++++ AVAILABLE DATA

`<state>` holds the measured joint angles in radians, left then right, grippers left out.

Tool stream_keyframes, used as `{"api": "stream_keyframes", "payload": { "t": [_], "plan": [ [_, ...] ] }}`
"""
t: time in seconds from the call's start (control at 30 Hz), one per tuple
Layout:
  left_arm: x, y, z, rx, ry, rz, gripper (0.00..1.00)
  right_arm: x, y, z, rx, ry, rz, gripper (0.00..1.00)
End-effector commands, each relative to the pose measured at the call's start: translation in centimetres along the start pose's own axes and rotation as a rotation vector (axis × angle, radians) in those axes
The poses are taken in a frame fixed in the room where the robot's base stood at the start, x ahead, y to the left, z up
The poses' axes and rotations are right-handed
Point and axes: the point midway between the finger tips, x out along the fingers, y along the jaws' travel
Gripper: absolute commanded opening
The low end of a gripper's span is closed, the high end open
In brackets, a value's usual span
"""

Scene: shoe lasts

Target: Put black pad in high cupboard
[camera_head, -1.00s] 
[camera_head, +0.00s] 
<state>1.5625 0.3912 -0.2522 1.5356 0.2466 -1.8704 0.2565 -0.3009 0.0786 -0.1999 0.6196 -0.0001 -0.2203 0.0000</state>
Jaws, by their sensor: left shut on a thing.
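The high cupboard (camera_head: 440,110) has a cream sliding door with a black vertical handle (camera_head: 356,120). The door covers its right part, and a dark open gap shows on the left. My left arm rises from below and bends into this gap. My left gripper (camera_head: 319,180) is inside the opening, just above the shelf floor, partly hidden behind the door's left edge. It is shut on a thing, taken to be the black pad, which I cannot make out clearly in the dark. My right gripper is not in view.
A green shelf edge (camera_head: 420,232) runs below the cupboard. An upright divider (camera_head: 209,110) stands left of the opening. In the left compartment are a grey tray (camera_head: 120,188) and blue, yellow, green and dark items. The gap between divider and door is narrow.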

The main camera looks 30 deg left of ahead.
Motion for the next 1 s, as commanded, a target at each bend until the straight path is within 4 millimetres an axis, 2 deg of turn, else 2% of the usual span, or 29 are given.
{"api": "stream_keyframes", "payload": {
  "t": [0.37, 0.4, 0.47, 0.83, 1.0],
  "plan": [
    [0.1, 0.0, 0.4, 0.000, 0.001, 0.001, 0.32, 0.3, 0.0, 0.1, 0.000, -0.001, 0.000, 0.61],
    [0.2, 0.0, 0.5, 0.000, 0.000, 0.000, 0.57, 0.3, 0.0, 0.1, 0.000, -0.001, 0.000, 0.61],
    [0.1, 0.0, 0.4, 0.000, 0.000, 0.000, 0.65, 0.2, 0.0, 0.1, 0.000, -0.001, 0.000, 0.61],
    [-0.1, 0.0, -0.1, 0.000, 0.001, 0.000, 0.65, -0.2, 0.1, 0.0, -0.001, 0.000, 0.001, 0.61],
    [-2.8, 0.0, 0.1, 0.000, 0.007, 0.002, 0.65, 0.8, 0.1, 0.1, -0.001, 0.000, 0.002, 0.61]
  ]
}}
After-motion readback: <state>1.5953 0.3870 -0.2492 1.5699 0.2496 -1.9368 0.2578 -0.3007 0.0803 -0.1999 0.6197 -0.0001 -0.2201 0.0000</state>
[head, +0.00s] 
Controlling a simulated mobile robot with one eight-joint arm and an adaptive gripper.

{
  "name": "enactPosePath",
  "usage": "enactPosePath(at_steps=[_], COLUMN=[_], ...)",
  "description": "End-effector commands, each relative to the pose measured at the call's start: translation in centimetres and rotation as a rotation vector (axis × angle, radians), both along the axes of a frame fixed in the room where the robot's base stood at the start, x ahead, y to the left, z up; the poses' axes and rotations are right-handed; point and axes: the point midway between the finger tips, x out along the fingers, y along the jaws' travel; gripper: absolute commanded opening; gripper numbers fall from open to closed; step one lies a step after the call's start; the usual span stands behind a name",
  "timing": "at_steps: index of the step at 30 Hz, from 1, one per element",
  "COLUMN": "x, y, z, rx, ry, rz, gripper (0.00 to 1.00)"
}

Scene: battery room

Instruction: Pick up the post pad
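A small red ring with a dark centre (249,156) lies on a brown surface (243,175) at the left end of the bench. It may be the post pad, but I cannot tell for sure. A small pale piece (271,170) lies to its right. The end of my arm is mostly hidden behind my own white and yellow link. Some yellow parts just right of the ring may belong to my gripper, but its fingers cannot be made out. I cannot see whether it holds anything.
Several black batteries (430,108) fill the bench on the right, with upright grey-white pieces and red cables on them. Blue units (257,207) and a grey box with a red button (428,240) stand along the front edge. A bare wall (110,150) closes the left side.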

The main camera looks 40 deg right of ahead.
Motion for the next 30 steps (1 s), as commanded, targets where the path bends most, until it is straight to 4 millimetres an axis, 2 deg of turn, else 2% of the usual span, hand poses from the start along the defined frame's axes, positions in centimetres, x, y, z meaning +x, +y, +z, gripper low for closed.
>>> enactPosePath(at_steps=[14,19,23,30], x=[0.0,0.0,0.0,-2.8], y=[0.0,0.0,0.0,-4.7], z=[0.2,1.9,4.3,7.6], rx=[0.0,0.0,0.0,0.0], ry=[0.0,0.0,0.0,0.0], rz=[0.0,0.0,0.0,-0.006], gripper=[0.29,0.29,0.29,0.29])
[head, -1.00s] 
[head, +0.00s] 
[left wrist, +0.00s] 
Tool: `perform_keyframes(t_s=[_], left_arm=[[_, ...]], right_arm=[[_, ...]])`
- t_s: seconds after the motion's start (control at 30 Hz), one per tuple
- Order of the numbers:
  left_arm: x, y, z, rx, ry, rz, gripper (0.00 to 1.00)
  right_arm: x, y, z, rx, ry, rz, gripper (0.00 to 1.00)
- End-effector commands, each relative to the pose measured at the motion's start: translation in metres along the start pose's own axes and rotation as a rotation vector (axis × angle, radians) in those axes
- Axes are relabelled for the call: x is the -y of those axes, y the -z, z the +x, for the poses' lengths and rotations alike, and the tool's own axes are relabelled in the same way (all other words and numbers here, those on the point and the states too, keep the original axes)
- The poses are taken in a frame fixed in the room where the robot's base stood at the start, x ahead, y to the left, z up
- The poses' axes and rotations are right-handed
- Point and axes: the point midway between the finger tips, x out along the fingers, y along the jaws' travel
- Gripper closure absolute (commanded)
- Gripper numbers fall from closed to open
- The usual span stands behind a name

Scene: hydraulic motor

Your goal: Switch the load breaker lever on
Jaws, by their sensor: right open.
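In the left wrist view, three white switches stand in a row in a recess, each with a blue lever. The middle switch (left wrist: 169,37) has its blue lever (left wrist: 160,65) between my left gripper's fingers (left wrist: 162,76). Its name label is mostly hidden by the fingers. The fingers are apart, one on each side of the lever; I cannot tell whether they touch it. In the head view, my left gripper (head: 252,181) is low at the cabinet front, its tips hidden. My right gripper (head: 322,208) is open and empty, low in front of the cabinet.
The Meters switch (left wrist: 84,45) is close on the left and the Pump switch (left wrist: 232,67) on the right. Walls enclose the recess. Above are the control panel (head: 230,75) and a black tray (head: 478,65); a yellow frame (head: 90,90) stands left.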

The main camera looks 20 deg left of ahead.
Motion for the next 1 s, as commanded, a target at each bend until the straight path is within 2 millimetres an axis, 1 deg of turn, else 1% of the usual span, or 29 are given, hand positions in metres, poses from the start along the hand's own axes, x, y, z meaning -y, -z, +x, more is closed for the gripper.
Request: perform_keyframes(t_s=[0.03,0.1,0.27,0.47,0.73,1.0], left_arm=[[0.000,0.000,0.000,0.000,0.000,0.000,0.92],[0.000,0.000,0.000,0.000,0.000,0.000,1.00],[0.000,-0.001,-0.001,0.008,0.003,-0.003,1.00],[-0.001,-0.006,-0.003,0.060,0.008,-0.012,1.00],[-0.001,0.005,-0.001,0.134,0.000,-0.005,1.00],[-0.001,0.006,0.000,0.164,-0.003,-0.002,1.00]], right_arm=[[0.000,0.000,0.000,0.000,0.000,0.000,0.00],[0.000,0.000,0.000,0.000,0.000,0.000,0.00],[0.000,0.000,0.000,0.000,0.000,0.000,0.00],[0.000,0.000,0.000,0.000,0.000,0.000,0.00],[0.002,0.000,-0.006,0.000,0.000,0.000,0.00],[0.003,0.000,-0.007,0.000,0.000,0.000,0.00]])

++++++++

EXERCISE >>
Only the lines from the one containing "index of the" through the one containing "- End-effector commands, each" are to be reproduced, exactly as they appear.

OUTPUT FOR THIS EXERCISE >>
  "timing": "at_steps: index of the step at 30 Hz, from 1, one per element",
  "COLUMN": "x, y, z, rx, ry, rz, gripper (0.00 to 1.00)"
}

Scene: battery room

Instruction: Pick up the post pad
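A small red ring with a dark centre (249,156) lies on a brown surface (243,175) at the left end of the bench. It may be the post pad, but I cannot tell for sure. A small pale piece (271,170) lies to its right. The end of my arm is mostly hidden behind my own white and yellow link. Some yellow parts just right of the ring may belong to my gripper, but its fingers cannot be made out. I cannot see whether it holds anything.
Several black batteries (430,108) fill the bench on the right, with upright grey-white pieces and red cables on them. Blue units (257,207) and a grey box with a red button (428,240) stand along the front edge. A bare wall (110,150) closes the left side.

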The main camera looks 40 deg right of ahead.
Motion for the next 30 steps (1 s), as commanded, targets where the path bends most, until it is straight to 4 millimetres an axis, 2 deg of turn, else 2% of the usual span, hand poses from the start along the defined frame's axes, positions in centimetres, x, y, z meaning +x, +y, +z, gripper low for closed.
>>> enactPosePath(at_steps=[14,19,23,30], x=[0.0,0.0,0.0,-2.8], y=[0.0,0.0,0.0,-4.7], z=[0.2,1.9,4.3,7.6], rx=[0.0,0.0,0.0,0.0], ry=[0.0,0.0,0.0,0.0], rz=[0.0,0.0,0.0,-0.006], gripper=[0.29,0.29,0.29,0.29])
[head, -1.00s] 
[head, +0.00s] 
[left wrist, +0.00s] 
Tool: `perform_keyframes(t_s=[_], left_arm=[[_, ...]], right_arm=[[_, ...]])`
- t_s: seconds after the motion's start (control at 30 Hz), one per tuple
- Order of the numbers:
  left_arm: x, y, z, rx, ry, rz, gripper (0.00 to 1.00)
  right_arm: x, y, z, rx, ry, rz, gripper (0.00 to 1.00)
- End-effector commands, each relative to the pose measured at the motion's start: translation in metres along the start pose's own axes and rotation as a rotation vector (axis × angle, radians) in those axes

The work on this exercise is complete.